それに、キャラウェイ家に次々と降りかかった事故はどうなったのか、省みられることもなくジ・エンド。犯人は明らかとなっても、事故の直接の真相追及はなかった。
ん?、前半の度々遭った危ない目には黒幕は?ロドリゲスが大物には見えづらい。でもヒロインのお兄さんのコーディとの対立もわかったようなわからないような・・・。
それに、官能色を出しているけれど、彼のヒロインへの愛情表現は、最後まで薄い。
それこそ、ヒロインではないが、男性は気持ちがなくても女を抱ける、という事を裏打ちしてしまいかねない、彼の本心の描写不足が引っかかる。
それでいながら急転直下で解決する時の、ヒロインの兄の拍子抜けするほどの役柄転向。
三男が主人公ということに徹してくれた方が、三男の動きの周りの人物がもっと判りやすくなったように思えてしまう。職業柄ベールに覆われている方が、格好いいかもだけども。。。

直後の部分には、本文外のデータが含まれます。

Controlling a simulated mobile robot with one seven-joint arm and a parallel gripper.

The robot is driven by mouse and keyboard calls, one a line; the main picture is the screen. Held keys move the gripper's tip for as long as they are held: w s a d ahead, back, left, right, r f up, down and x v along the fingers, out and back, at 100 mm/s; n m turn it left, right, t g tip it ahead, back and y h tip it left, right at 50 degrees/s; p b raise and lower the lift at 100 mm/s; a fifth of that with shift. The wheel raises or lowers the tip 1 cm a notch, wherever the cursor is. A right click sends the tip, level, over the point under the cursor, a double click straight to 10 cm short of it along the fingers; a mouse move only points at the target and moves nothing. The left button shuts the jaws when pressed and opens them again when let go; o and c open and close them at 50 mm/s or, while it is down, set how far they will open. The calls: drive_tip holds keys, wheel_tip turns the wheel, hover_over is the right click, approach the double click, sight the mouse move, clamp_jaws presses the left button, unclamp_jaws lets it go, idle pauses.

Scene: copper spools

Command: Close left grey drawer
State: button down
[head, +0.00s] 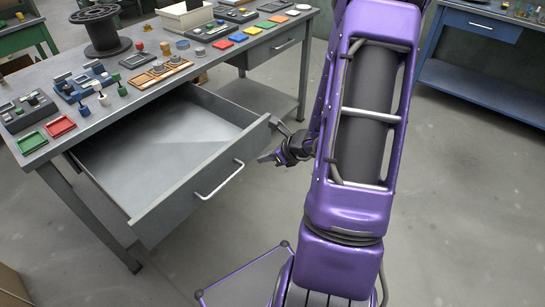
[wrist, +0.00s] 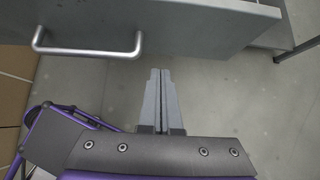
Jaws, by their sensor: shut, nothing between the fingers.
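The left grey drawer (head: 186,158) is pulled far out from under the workbench, and its inside looks empty. Its front panel carries a silver bar handle (head: 219,180). In the wrist view the drawer front (wrist: 200,25) runs across the top, with the handle (wrist: 88,48) at upper left. My gripper (head: 270,142) is by the right end of the drawer front. In the wrist view my gripper (wrist: 161,72) has its fingers together and empty, pointing at the drawer front to the right of the handle. I cannot tell whether the fingertips touch the panel.
The grey workbench (head: 130,93) bears a black spool (head: 101,30), coloured trays and several small tools. A second drawer (head: 272,47) at its right is shut. A blue bench (head: 480,25) stands at the upper right. The floor (head: 455,200) at the right is clear.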

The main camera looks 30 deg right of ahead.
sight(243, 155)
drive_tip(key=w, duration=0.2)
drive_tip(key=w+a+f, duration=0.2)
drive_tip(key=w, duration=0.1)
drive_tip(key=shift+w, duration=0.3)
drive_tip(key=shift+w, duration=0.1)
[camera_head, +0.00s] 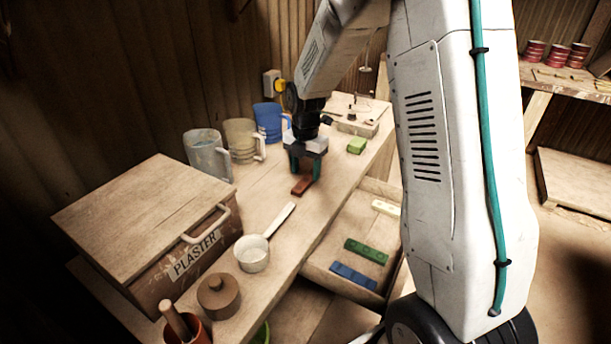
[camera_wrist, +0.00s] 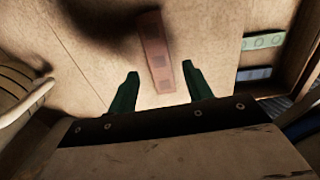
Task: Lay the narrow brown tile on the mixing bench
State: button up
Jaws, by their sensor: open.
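The narrow brown tile (camera_head: 302,185) lies flat on the mixing bench (camera_head: 322,210), near its middle. In the wrist view the tile (camera_wrist: 154,52) is reddish brown and lies just ahead of and partly between my fingertips. My gripper (camera_head: 306,170) points down just above and behind the tile. Its two green fingers (camera_wrist: 160,82) are spread with nothing held between them. I cannot tell from the frames whether the fingers touch the bench.
A box marked plaster (camera_head: 195,250), a white scoop (camera_head: 253,254) and a round brown pot (camera_head: 218,295) stand nearer. Several mugs (camera_head: 240,138) line the wall. A green block (camera_head: 356,145) lies behind the gripper. An open drawer (camera_head: 325,262) holds green, blue and cream tiles.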

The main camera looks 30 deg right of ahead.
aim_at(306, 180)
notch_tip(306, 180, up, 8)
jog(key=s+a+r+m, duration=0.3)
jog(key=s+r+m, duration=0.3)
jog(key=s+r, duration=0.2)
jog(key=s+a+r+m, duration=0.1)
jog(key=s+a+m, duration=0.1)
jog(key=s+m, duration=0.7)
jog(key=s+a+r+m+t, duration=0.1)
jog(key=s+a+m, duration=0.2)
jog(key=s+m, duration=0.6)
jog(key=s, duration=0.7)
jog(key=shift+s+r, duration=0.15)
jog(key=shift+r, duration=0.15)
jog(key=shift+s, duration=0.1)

訳もわからず宙ぶらりんの家庭生活を続けて、やりたいことをやれる生活は続けさせてもらってはいるものの、待つばかりの格好で、何一つ夫の行状を知らされていないヒロイン。
ベッドシーンに言葉による肉感的表現が多く、仕方ないか、とは思うものの、ヒロインに肉肉した印象がないだけギャップもある。
放置期間とその辺の熱さにも、メリハリと言えばメリハリだが、そこをどう思うか、人によるだろう。会いたいときや側に居て欲しいときにいないけれど、会ったときは燃えてる、そこは、さびしさを埋め合わせているかどうか、どういう夫婦でありたいのか、人それぞれだと思うから。
何となく、三部作全体を通じて、読者を乗せきれてない、ページ数が少なくても豊富な内容量を描ける橋本先生の作品にしては、痒いところを沢山残す三部作だった。